Did the Yankees make the right decision trading for Giancarlo Stanton? This isn’t to say that Stanton is bad now and he will only hurt the team going forward. However, the Yankees did give up a lot in order to get him. No, I’m not talking about the package that was sent over to Miami, this is about money. In an offseason that was shaped by the amount of money the Yankees were willing to spend, Brian Cashman added $25 million onto the the payroll without improving the roster around their prized acquisition. What did we think was going to happen?
Obviously when you have the chance to add Giancarlo Stanton, you take it. A team that was one win away from the World Series needed a huge acquisition to get themselves over the hump. However, once the Yankees did, they should have blown past the luxury tax threshold to make a better team. Stanton might be a dream come true, but without the financial flexibility to fill in the roster around him, it feels like it might be something of a wash at the moment. A team that needed improvements at several key areas decided another outfielder would be the solution instead.
All for the sake of money, the Yankees had to ditch Starlin Castro and Chase Headley, and they couldn’t do a thing to improve their starting rotation. Adding the likes of Neil Walker and Brandon Drury to replace their veterans sure sounded like a good idea at the time, but neither have been able to surpass the very low bar left by their predecessors. Now we have the likes of Tyler Wade and Ronald Torreyes playing every day. The rotation is now dangerously thin in terms of depth at the minor league level, and we have already seen how one injury can completely hamstring the entire starting rotation.

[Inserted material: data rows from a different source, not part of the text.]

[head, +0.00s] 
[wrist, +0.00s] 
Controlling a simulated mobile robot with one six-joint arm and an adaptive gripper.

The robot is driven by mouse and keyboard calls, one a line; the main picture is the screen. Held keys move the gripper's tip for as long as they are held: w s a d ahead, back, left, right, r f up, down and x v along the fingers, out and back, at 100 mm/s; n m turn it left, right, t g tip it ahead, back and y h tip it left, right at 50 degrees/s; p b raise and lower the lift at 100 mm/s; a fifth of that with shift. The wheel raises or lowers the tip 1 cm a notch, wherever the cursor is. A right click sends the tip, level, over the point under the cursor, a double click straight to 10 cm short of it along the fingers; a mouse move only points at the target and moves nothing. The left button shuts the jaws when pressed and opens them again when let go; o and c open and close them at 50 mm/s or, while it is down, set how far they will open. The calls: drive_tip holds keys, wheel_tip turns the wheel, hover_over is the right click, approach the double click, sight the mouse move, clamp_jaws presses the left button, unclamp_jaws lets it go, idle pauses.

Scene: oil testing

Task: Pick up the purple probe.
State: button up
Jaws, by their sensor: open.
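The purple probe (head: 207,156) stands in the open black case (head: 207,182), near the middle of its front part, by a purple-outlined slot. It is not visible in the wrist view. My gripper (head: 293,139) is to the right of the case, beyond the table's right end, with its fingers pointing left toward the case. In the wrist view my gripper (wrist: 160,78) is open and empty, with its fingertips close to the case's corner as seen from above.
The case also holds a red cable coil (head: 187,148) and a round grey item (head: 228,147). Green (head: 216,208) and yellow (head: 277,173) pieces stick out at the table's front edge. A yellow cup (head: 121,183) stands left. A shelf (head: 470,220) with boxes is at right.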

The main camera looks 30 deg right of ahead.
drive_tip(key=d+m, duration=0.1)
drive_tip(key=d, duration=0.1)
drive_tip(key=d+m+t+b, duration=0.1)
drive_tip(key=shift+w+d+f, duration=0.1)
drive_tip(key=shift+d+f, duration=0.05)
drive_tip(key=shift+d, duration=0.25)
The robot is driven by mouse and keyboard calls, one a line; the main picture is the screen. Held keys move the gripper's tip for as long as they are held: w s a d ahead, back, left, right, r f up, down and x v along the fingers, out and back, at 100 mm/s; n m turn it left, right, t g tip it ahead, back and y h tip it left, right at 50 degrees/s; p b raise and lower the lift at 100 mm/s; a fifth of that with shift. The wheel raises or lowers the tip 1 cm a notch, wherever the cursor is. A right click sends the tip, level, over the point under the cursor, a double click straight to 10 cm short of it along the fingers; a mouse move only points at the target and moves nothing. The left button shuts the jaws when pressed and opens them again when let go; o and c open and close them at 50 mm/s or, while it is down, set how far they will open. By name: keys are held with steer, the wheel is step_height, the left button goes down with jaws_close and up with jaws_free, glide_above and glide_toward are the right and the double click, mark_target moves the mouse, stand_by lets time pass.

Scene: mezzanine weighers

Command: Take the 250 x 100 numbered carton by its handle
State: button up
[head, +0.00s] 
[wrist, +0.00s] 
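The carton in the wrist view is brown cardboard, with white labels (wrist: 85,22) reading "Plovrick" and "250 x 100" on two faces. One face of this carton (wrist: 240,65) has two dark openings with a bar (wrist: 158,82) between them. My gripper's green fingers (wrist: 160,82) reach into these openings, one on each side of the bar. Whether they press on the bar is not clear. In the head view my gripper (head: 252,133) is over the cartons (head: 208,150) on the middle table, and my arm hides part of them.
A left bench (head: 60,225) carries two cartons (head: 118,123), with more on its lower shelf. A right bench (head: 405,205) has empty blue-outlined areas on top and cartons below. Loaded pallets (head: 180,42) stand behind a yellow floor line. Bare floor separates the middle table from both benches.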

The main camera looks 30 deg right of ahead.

The one thing the Yankees have seemingly failed to consider is regression. They went into the season with the exact same rotation as the year before, expecting everything to work out as well as it did. Instead, Masahiro Tanaka and Sonny Gray have been inconsistent, CC Sabathia was already hurt, and Jordan Montgomery may not be the reliable fifth starter we all thought he was. On top of that, the bullpen has been set since the middle of last year, and now we’re seeing how volatile relief pitchers don’t always keep defying the odds.
Now, before anyone gets the wrong idea, the 2018 season is not a lost cause three weeks into the season. Before we know it, Stanton could turn the corner, the team’s injured could heal up, and the pitching can figure itself out. There is still hope when you still have five whole months to the season. However, whether this team turns things around or not, the Yankees did put together a very flawed team that put a little too much hope in luck. They knew going in that they would have to make some trades at the deadline, and that’s never a great way to begin the season.
For all we know, they could get things going on a magical run that ends in a World Series, but it’s not looking too great right now. Just remember that if things don’t work out, they did this to themselves. Once again the Steinbrenners put money before the team, but it’s hard to say for sure if these limited resources were used in the right way.